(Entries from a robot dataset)
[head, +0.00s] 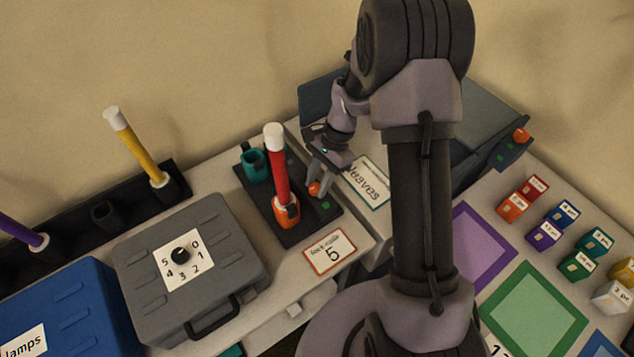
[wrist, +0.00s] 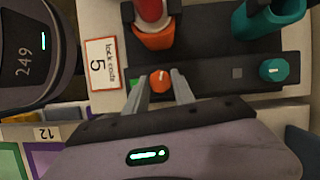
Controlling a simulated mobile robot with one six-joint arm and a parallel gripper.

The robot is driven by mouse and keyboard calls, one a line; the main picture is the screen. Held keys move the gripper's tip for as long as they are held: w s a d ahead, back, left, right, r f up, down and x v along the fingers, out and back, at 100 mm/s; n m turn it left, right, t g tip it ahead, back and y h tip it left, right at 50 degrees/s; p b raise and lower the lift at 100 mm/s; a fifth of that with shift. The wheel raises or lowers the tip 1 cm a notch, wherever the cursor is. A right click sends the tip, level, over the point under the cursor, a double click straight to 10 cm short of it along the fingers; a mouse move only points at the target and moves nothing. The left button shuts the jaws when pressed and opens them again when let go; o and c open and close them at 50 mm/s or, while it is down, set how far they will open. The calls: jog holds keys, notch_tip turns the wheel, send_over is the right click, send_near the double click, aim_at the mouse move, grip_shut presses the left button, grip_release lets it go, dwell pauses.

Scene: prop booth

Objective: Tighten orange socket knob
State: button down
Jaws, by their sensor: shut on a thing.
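The orange knob (head: 314,188) sits on the black socket base (head: 265,208), beside the orange socket that holds a red tube with a white cap (head: 280,165). In the wrist view the orange knob (wrist: 160,80) shows a white pointer mark and lies between my fingertips. My gripper (head: 318,184) is shut on the knob from above. The orange socket (wrist: 155,37) stands just beyond the knob in the wrist view. A small green light (head: 326,206) shows on the base near the knob.
A teal socket (head: 255,163) and its teal knob (wrist: 273,70) share the base. A "lock code 5" card (head: 329,252) lies in front. A grey case with a dial (head: 190,265) stands to the left.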

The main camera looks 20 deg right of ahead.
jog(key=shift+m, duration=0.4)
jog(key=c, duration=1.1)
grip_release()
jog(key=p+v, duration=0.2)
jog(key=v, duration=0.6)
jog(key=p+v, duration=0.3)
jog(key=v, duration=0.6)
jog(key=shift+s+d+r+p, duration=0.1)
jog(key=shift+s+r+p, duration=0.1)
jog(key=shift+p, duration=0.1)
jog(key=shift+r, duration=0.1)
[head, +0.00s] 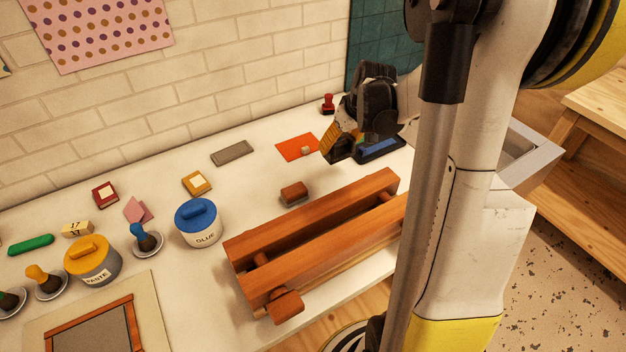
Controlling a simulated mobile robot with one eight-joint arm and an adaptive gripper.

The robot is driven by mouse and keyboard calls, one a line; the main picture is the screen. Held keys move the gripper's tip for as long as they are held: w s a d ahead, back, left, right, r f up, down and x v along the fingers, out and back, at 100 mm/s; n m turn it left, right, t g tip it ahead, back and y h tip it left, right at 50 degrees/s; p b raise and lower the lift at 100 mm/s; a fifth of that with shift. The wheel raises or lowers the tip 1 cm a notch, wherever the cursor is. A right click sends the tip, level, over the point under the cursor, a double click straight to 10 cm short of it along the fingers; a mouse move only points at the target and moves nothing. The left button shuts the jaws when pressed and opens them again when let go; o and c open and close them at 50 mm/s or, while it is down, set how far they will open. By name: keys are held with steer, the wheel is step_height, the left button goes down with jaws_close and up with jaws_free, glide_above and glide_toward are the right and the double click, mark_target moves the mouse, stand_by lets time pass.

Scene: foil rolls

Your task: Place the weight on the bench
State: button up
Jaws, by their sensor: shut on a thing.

§ Goal
Except for the pictures, reproduce every line exactly.

§ Solution to this task
[head, +0.00s] 
[wrist, +0.00s] 
Controlling a simulated mobile robot with one six-joint arm and a parallel gripper.

The robot is driven by mouse and keyboard calls, one a line; the main picture is the screen. Held keys move the gripper's tip for as long as they are held: w s a d ahead, back, left, right, r f up, down and x v along the fingers, out and back, at 100 mm/s; n m turn it left, right, t g tip it ahead, back and y h tip it left, right at 50 degrees/s; p b raise and lower the lift at 100 mm/s; a fifth of that with shift. The wheel raises or lowers the tip 1 cm a notch, wherever the cursor is. A right click sends the tip, level, over the point under the cursor, a double click straight to 10 cm short of it along the fingers; a mouse move only points at the target and moves nothing. The left button shuts the jaws when pressed and opens them again when let go; o and c open and close them at 50 mm/s or, while it is down, set how far they will open. The calls: jog holds keys, notch_tip turns the wheel, send_over is the right click, send_near the double click, aim_at the mouse move, grip_shut presses the left button, grip_release lets it go, dwell pauses.

Scene: prop booth

Objective: Tighten orange socket knob
State: button down
Jaws, by their sensor: shut on a thing.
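The orange knob (head: 314,188) sits on the black socket base (head: 265,208), beside the orange socket that holds a red tube with a white cap (head: 280,165). In the wrist view the orange knob (wrist: 160,80) shows a white pointer mark and lies between my fingertips. My gripper (head: 318,184) is shut on the knob from above. The orange socket (wrist: 155,37) stands just beyond the knob in the wrist view. A small green light (head: 326,206) shows on the base near the knob.
A teal socket (head: 255,163) and its teal knob (wrist: 273,70) share the base. A "lock code 5" card (head: 329,252) lies in front. A grey case with a dial (head: 190,265) stands to the left.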

The main camera looks 20 deg right of ahead.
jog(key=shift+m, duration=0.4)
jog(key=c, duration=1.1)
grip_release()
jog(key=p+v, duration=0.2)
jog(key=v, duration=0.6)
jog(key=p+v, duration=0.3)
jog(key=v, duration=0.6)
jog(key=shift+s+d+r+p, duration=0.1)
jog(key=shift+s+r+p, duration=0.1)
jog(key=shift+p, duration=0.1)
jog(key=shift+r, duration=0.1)
[head, +0.00s] 
Controlling a simulated mobile robot with one eight-joint arm and an adaptive gripper.

The robot is driven by mouse and keyboard calls, one a line; the main picture is the screen. Held keys move the gripper's tip for as long as they are held: w s a d ahead, back, left, right, r f up, down and x v along the fingers, out and back, at 100 mm/s; n m turn it left, right, t g tip it ahead, back and y h tip it left, right at 50 degrees/s; p b raise and lower the lift at 100 mm/s; a fifth of that with shift. The wheel raises or lowers the tip 1 cm a notch, wherever the cursor is. A right click sends the tip, level, over the point under the cursor, a double click straight to 10 cm short of it along the fingers; a mouse move only points at the target and moves nothing. The left button shuts the jaws when pressed and opens them again when let go; o and c open and close them at 50 mm/s or, while it is down, set how far they will open. By name: keys are held with steer, the wheel is step_height, the left button goes down with jaws_close and up with jaws_free, glide_above and glide_toward are the right and the double click, mark_target moves the mouse, stand_by lets time pass.

Scene: foil rolls

Your task: Place the weight on the bench
State: button up
Jaws, by their sensor: shut on a thing.

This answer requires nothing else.